July 6, 2012

Independence Day: Fun Facts Friday

This past Wednesday, July 4, we celebrated Independence Day in the United States. Since July 4, 1776 we have celebrated this day as our country's birthday, the day the Declaration of Independence was signed making us our own country separate from England.

First, I want to thank our founding fathers and all who continue to fight for this country. I feel blessed to live here.

My kids were asking me a lot of questions as we sat and watched fireworks Wednesday evening, so off to the Internet we went. What did parents do before the Internet? I love being able to answer my kids' questions quickly and correctly without pulling down an encyclopedia that might or might not be updated.

But back to what we found...

July 4th Interesting Facts

* The Declaration of Independence was approved July 2, 1776 in a closed session of Congress. Historians disagree as to whether it was signed on July 4 (some argue it was as late as August 2), but the document is dated July 4, 1776.

* The first fireworks celebrating July 4th were set off on July 8, 1776 and thereafter every year. The Chinese culture was known for fireworks, they believed loud sounds and bright colors warded off evil spirits, and Marco Polo brought them to Europe in the 1200s. Europe mainly used them to celebrate the birthday of the King or Queen. Some say we used them to mock England. Others say we used them to represent the sounds of cannons and muskets heard during our war for our independence. On July 4, 1777, we celebrated the first anniversary with fireworks in Philadelphia, Pennsylvania, the then capital.

* Congress made July 4th an unpaid holiday in 1870. It did not become an official federal paid holiday until 1941.

* The first recorded use of the term "Independence Day" was in 1791.

* The estimated number of people living in the US on 7/4/76: 2.5 million. The estimated number of people living in the US on 7/4/12: 313.9 million. (Source)

* In 2011, the US imported $3.6 million in US Flags. The majority ($3.3 million) came from China. (Source)

* The largest July 4th fireworks displays are listed here (2011). The Top 4: New York, New York; Atlantic City, NJ; Addison, TX; and Boston, MA.

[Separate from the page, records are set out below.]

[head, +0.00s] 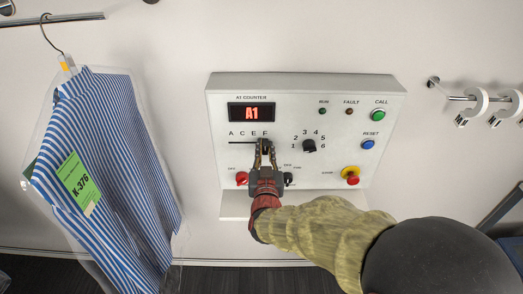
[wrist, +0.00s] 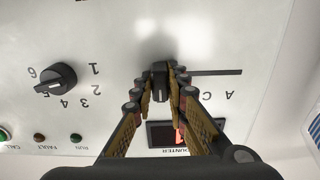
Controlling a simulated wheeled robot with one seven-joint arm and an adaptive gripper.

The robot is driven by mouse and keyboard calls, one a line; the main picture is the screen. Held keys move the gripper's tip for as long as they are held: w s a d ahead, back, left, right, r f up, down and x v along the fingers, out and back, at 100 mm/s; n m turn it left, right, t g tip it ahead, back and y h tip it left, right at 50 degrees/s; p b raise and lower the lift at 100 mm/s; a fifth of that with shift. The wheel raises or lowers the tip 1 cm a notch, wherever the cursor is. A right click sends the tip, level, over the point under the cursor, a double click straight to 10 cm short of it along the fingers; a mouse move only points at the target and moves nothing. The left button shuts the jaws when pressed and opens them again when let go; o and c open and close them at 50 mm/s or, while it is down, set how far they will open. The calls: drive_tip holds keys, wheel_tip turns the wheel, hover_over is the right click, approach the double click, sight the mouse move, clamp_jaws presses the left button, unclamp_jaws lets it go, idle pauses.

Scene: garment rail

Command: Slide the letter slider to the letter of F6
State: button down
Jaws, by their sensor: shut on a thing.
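The letter slider is a black knob (wrist: 160,82) on a horizontal dark slot (head: 242,142) under the letters A, C, E, F on the white control panel (head: 300,85). My gripper (head: 265,150) is shut on the knob, with one finger on each side; it also shows in the wrist view (wrist: 160,72). In the head view the knob is at the right end of the letter row, roughly below F, mostly hidden by the fingers. The red display (head: 251,112) reads A1.
A number dial (head: 309,146) is right of my gripper. A red knob (head: 242,179), a small black switch (head: 288,178), a stop button (head: 351,175), a blue reset button (head: 368,145) and a green call button (head: 378,115) are nearby. A bagged striped shirt (head: 110,170) hangs left.

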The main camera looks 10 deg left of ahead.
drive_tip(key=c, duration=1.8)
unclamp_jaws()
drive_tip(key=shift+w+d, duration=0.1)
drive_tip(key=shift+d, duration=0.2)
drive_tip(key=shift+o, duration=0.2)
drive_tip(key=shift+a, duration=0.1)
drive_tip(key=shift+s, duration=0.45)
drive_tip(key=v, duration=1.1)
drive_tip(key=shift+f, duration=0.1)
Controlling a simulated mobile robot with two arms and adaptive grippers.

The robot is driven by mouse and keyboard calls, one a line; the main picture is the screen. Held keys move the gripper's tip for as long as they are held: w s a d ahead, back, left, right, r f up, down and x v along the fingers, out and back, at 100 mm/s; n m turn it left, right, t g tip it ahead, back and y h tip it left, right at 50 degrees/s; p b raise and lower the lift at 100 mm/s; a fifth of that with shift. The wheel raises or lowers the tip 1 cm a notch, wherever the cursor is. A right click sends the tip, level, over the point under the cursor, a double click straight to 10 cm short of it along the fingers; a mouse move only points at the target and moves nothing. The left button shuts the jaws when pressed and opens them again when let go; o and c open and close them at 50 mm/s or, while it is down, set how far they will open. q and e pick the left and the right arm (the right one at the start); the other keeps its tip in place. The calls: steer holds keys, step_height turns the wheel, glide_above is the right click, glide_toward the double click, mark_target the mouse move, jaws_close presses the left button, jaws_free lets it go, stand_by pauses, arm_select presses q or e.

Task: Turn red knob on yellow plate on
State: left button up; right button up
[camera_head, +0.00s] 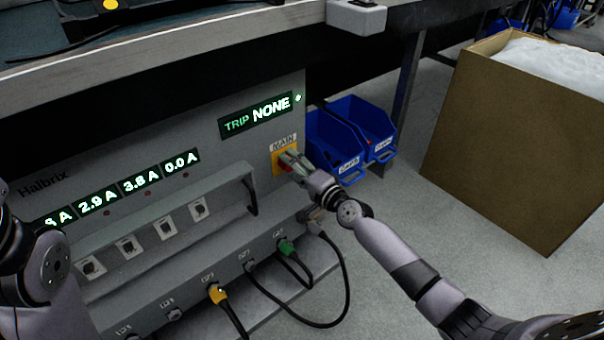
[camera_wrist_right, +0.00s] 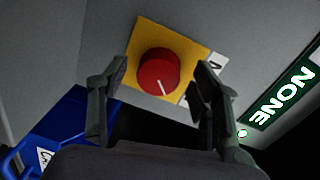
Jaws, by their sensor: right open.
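The red knob (camera_wrist_right: 158,72) sits on a yellow plate (camera_wrist_right: 192,47) on the grey panel, with a white pointer line on its face. In the head view the yellow plate (camera_head: 279,161) is under the MAIN label, and the red knob (camera_head: 285,168) is mostly hidden by my right gripper. My right gripper (camera_head: 288,160) is at the plate. In the wrist view its open fingers (camera_wrist_right: 155,88) stand on either side of the knob, with visible gaps. My left gripper is not in view; only part of my left arm shows at the left edge.
The grey panel (camera_head: 150,130) has lit displays reading TRIP NONE (camera_head: 262,113) and several current values. A handle bar (camera_head: 170,212) and several small switches lie left of the knob. Plugged cables (camera_head: 287,247) hang below. Blue bins (camera_head: 345,140) stand just right, and a cardboard box (camera_head: 510,140) farther right.

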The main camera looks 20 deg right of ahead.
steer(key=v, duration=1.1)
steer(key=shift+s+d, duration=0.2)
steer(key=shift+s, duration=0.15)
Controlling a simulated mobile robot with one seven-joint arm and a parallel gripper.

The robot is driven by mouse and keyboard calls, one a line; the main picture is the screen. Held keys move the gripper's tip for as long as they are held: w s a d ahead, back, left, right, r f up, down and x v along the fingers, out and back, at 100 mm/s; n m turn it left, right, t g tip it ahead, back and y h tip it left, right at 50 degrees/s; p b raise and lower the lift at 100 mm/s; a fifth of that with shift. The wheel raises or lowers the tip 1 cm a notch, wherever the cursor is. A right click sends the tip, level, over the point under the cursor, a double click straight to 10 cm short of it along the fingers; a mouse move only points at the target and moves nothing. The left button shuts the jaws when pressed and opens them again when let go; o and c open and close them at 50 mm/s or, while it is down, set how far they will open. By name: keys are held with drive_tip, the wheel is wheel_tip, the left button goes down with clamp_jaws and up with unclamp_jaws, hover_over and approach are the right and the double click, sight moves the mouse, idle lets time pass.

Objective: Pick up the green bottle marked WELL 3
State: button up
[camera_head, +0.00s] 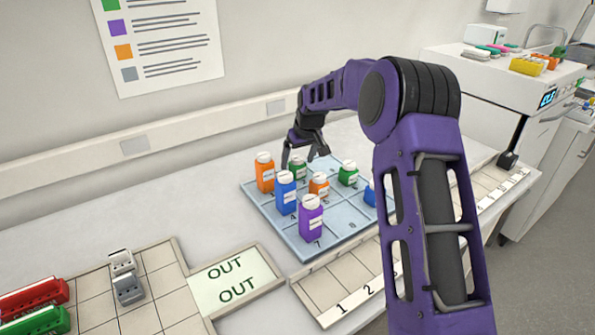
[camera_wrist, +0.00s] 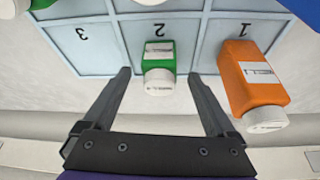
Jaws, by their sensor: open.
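A green bottle (camera_wrist: 158,47) with a white cap stands in cell 2 of the pale blue numbered grid tray (camera_head: 276,221). In the head view this bottle (camera_head: 298,171) is partly hidden by other bottles. My gripper (camera_wrist: 158,75) is open and empty, its fingertips on either side of this bottle in the picture; contact cannot be told. A second green bottle (camera_head: 347,176) stands farther right on the tray, its edge showing at the top left of the wrist view. Cell 3 looks empty. The bottle labels are too small to read, so I cannot tell which is marked WELL 3.
An orange bottle (camera_wrist: 252,78) in cell 1 stands close beside one finger. Blue (camera_head: 286,194), orange (camera_head: 319,187) and purple (camera_head: 311,221) bottles stand on the tray. Another blue item (camera_head: 370,196) is partly hidden by my arm. An OUT tray (camera_head: 270,287) lies front left.

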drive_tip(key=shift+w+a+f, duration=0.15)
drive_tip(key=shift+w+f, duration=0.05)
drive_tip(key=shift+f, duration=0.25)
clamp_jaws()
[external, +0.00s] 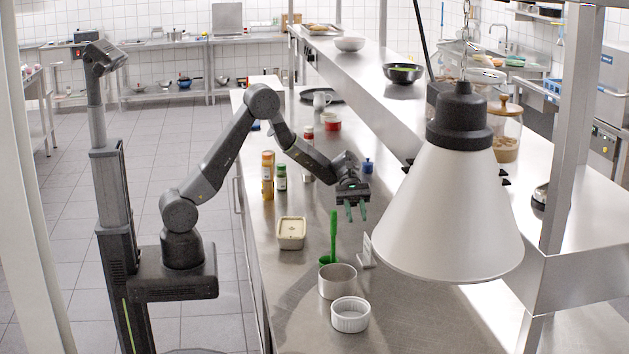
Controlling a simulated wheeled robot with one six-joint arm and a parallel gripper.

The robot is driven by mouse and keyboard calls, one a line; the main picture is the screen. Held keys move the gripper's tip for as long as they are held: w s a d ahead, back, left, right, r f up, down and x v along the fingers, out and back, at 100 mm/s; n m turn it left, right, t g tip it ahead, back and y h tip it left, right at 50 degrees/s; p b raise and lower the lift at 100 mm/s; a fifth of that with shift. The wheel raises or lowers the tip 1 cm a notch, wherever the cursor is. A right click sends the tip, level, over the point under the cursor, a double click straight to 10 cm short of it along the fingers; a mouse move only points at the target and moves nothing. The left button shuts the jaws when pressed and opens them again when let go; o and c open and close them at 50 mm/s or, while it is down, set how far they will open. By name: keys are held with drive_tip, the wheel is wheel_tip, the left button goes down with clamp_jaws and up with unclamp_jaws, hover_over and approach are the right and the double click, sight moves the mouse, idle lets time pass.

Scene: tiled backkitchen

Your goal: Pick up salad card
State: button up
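A small pale card in a stand (367,248) is upright on the steel counter, just left of the large lamp shade. It is the only card-like thing I can make out; any writing on it is too small to read. My gripper (356,212) points down above and slightly left of the card, apart from it. Its two green fingertips are spread, with nothing between them.
A green utensil (333,236), a metal pot (337,281), a white ramekin (351,315) and a cream tub (291,233) stand nearby on the counter (300,330). The hanging lamp (450,205) closely borders the card's right side in this view.

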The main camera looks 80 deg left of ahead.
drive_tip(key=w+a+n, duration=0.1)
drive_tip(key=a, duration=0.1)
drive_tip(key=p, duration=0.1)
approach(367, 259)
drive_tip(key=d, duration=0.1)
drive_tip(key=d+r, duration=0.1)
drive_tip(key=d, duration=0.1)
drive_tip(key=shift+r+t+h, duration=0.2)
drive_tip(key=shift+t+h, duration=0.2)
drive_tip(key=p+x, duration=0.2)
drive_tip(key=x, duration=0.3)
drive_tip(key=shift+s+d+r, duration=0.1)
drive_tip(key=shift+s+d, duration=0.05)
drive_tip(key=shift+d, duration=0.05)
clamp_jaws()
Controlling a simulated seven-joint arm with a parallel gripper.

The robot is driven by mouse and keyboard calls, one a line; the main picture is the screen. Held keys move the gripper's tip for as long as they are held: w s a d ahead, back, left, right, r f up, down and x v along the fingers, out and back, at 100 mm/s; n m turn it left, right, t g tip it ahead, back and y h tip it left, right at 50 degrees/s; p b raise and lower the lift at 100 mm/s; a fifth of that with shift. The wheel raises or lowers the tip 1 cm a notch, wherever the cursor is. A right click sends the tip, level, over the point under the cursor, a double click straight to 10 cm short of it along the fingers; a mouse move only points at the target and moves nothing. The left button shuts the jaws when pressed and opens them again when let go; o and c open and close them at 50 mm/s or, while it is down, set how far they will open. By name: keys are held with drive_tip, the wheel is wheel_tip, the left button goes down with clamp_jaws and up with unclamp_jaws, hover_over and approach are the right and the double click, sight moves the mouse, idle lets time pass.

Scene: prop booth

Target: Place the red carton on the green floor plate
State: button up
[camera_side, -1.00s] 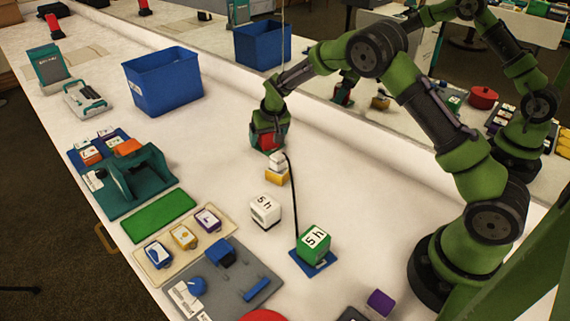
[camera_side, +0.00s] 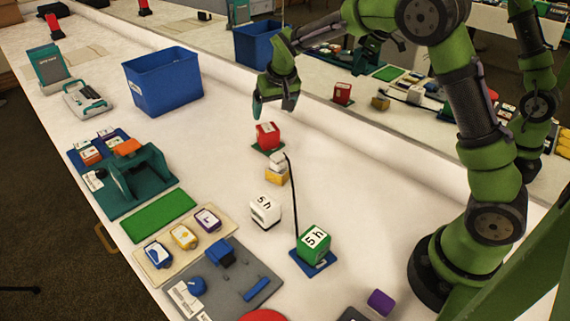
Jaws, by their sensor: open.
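The red carton (camera_side: 267,134) stands upright on a small green floor plate (camera_side: 276,151), left of the mirror-like back wall. Only the plate's edges show around the carton's foot. My gripper (camera_side: 272,110) is above the carton, apart from it, with its fingers spread and nothing between them. A larger flat green plate (camera_side: 158,215) lies bare at the left front of the table.
A white and yellow block stack (camera_side: 277,176) stands just in front of the red carton. A white cube (camera_side: 265,210) and a green cube on a blue plate (camera_side: 317,262) stand nearer. A blue bin (camera_side: 164,83) stands at the back left.

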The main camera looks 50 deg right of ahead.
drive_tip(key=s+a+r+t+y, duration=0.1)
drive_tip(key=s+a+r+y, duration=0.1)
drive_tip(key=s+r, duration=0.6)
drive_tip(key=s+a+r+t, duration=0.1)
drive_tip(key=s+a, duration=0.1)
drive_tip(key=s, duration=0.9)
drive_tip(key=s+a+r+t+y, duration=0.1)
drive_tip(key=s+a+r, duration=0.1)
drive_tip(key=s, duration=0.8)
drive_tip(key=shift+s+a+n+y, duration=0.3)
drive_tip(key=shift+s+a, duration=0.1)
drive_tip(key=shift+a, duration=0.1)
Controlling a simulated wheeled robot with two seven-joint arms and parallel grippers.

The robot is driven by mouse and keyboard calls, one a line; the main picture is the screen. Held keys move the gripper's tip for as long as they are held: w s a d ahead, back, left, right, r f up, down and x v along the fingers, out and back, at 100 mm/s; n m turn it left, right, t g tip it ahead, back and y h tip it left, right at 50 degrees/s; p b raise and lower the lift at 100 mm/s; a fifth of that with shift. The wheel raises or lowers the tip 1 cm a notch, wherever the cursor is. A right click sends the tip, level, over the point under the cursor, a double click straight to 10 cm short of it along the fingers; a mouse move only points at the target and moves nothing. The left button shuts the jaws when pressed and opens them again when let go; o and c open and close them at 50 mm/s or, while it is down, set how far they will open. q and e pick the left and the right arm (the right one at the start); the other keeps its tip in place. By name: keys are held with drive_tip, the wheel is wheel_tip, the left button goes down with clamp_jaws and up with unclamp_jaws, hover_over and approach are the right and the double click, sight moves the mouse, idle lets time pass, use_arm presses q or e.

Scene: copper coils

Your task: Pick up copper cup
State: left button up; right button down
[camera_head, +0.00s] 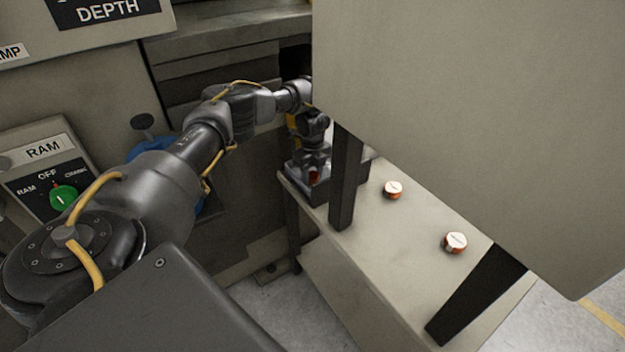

What's your favorite part of July 4th? If you are outside the US, what celebration in your country is similar?


Rebecca Barrow said...

We have bonfire night, I guess! It's not really similar except for lots and lots of fireworks, and food, and fun...so actually it's pretty similar :)

Elise Fallson said...

In France they celebrate their Independence Day on the 14 of July, but it's not nearly as festive as it is here for the 4th. This was the first year my kids got to see a fireworks display and seeing the expression on their little faces was by far the best part of the day. That and handing them sparklers afterwards. (:

Jo Michaels said...

I love the web. So much info at your fingertips just waiting to be plucked from the ether and digested through your brain. Thanks for sharing. WRITE ON!

Tia Bach said...

Rebecca, Bonfire! How fun.

Elise, Wow, I didn't realize France was so close to our date. Glad the kids got an American 4th!

Jo, I'm so thankful for the Internet. ;-)

Unknown said...

Hi Tia - I blogged about Independence Day too - only I'm a Brit inside the US so I gave my British slant on it:) Like Rebecca said we have Bonfire night back home - although that one has nothing to do with us gaining Independence (we never had to worry about that) - I'd say the fireworks are about where the similarity ends. I miss bonfire night!!

Tia Bach said...

Josie, I think bonfires sound like such fun. We need to do more of that here in the US!